The building's internal bath is filled with rainwater, as common in mikvehs, which is collected on a concrete slab on its flat roof and stored in two cisterns. No one can touch the water before it is used, and it can only come in contact with certain materials.
"The tub’s water is rainwater, which must be collected naturally and can't be in contact with man or any material that isn't stone," the studio said.
The bathwater is not filtered but chlorine tablets can be used. All the pathways for the water are made of concrete as well, in observance with its restrictions.
For the bath to fill, water fills one cistern that then goes to the tub using a "communicating vessels system". Municipal water intervenes and is combined and purified with rainwater.
This water fills a pool in the interior of the building, which is clad entirely in white marble with black grainy lines. The studio said it chose the stone as it "reflects the idea of cleanliness".
Bright blue water from the bath is visible under a floating marble wall, which reveals women's' calves, ankles and feet.
"The woman must follow the perimeter of this wall on the spiral path to the centre of the project, the mikveh, which is lit with natural lighting from a translucid veil covered dome that makes the light soft and diffuse," the studio said.

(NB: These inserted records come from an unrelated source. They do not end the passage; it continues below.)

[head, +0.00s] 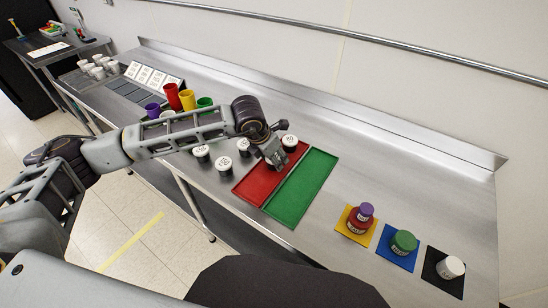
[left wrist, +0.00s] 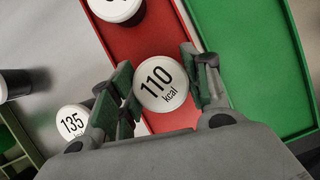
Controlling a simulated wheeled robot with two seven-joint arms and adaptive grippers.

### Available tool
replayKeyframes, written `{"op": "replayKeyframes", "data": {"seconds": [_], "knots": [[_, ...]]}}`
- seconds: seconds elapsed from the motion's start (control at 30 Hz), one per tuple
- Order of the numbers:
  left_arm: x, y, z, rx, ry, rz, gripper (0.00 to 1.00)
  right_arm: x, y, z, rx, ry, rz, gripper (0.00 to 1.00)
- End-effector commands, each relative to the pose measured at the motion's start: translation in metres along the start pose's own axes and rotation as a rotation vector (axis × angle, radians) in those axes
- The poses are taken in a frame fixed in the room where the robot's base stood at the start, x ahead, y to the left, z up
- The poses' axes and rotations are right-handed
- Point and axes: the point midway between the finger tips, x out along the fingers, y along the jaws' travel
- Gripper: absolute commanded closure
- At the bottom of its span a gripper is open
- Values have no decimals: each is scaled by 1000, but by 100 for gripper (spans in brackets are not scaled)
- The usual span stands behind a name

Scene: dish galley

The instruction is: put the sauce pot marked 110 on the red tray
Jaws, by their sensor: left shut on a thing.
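The sauce pot marked 110 (left wrist: 160,88) is between the fingers of my left gripper (left wrist: 158,82), which is shut on it, in the left wrist view. The pot is over the red tray (left wrist: 165,45); I cannot tell whether it touches the tray. In the head view my left gripper (head: 272,160) is above the red tray (head: 256,186) and mostly hides the pot. Another white-lidded pot (head: 289,142) is at the far end of the red tray. My right gripper is not in view.
A green tray (head: 300,189) lies right beside the red one. A pot marked 135 (left wrist: 73,121) and other white-lidded pots (head: 224,165) stand left of the trays. Coloured mats with jars (head: 404,241) are at the right. Coloured cups (head: 187,99) stand farther back.

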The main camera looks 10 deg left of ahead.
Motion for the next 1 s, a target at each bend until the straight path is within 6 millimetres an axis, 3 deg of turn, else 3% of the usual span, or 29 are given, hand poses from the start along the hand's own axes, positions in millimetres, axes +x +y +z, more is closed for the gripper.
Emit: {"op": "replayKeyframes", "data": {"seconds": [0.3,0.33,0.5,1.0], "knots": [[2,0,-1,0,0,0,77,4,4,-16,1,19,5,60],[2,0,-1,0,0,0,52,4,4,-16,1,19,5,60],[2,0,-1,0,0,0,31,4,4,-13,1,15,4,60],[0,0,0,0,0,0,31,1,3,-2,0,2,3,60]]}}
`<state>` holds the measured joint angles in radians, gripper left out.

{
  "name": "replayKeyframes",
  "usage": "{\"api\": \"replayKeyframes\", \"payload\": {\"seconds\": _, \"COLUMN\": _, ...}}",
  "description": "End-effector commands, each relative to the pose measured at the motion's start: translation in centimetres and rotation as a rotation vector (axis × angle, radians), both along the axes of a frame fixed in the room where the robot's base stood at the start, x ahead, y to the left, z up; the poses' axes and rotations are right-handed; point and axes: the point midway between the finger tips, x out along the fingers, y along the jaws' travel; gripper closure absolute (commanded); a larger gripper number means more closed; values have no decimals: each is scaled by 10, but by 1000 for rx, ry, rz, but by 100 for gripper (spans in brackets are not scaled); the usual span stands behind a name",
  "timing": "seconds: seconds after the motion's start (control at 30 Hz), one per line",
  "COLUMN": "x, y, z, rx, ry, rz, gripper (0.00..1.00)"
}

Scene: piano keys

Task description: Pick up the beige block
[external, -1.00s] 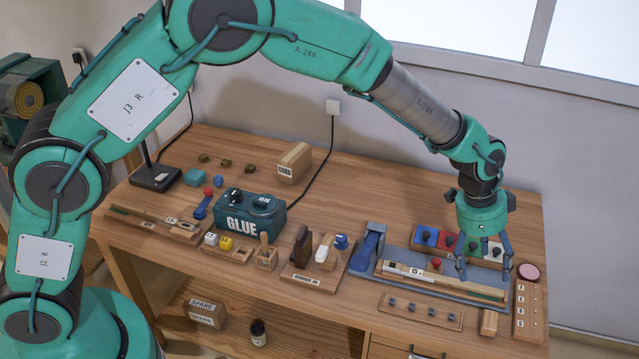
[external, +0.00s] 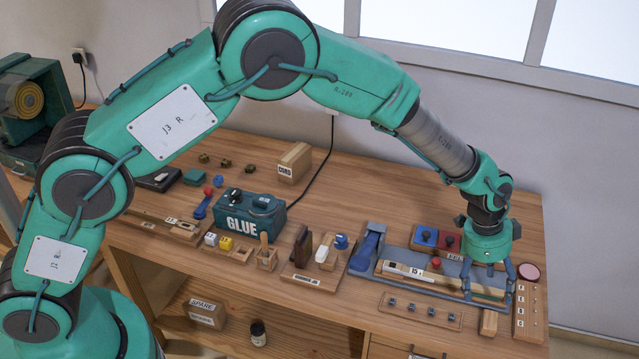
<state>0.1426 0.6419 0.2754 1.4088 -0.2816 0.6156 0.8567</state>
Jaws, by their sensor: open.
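My gripper (external: 488,290) is open and points down over the right end of the long grey tray (external: 390,268). Its blue-grey fingers stand apart, one on each side of the tray's right end. A small beige wooden block (external: 488,323) lies at the front of the bench, just below the fingers in the picture. A long pale wooden strip with a "15" label (external: 408,271) lies in the tray, its right end partly behind the fingers. I cannot tell which piece is the beige block.
Coloured knob plates (external: 437,238) stand behind the tray. A board with a pink disc (external: 529,271) is right of my gripper. A peg board (external: 420,311) lies in front, and the GLUE box (external: 249,214) is left. The back right is clear bench.

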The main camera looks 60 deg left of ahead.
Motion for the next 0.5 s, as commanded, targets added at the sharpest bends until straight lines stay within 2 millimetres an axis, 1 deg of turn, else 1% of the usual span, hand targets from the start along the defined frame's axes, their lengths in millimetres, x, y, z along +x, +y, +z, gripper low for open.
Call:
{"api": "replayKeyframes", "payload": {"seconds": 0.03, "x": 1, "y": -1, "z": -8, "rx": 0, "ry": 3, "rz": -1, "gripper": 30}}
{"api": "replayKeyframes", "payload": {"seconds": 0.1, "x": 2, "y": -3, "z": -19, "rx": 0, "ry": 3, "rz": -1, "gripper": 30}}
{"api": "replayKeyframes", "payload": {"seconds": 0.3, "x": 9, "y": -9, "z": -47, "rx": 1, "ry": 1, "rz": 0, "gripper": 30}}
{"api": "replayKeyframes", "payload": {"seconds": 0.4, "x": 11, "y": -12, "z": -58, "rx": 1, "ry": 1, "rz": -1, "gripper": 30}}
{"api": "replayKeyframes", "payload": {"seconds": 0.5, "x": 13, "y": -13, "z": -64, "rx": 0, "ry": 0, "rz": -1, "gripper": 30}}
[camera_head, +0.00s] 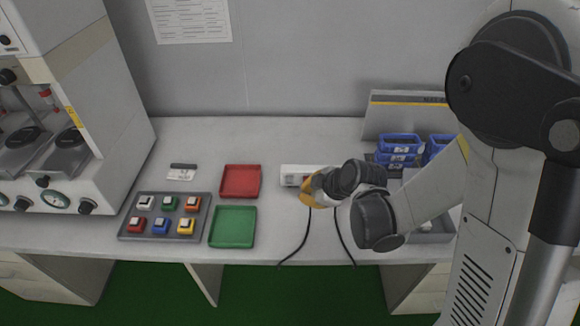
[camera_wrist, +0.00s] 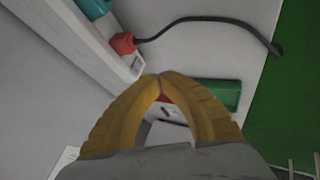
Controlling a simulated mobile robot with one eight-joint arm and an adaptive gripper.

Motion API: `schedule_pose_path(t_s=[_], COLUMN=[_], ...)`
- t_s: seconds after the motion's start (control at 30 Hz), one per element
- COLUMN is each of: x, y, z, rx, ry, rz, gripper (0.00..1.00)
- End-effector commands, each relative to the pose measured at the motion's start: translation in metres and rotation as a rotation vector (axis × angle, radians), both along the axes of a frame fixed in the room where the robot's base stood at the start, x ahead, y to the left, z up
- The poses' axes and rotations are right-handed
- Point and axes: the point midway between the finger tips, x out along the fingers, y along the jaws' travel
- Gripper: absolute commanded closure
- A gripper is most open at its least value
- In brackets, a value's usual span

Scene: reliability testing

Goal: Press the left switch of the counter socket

In accordance with the Torah, a mikveh is required for Jewish women after menstruation and childbirth, and before they are married.
Once bathed and dressed, the women go to an exit that bypasses a lobby and enters a private courtyard.
"We decided to start from a spiral concept in a way that the distribution and shape of the project leads the user to the centre of the project, in a ritual to achieve spiritual cleanness and return to the purest state of man, and finally finish at the core, the mikveh or tub," the studio said.
In the lobby are a white marble front desk, grey built-in sofas, chairs, wood walls and other furnishings. The area is a waiting room and the only public space inside.
A bronze lattice wall behind the couches is designed to help "radiate warm light" inside the cool, cavern-like setting, as white marble is featured elsewhere on the floors and walls.
A corridor from here accesses three women's bathrooms, which act as preparation areas before entering the bath. Oak cladding is used for warmth. Each has a door that leads to the "wet corridor", or the mikveh, and a second door to accesses a "dry corridor", or hallway that guides the user along a continuous grey terrazzo wall.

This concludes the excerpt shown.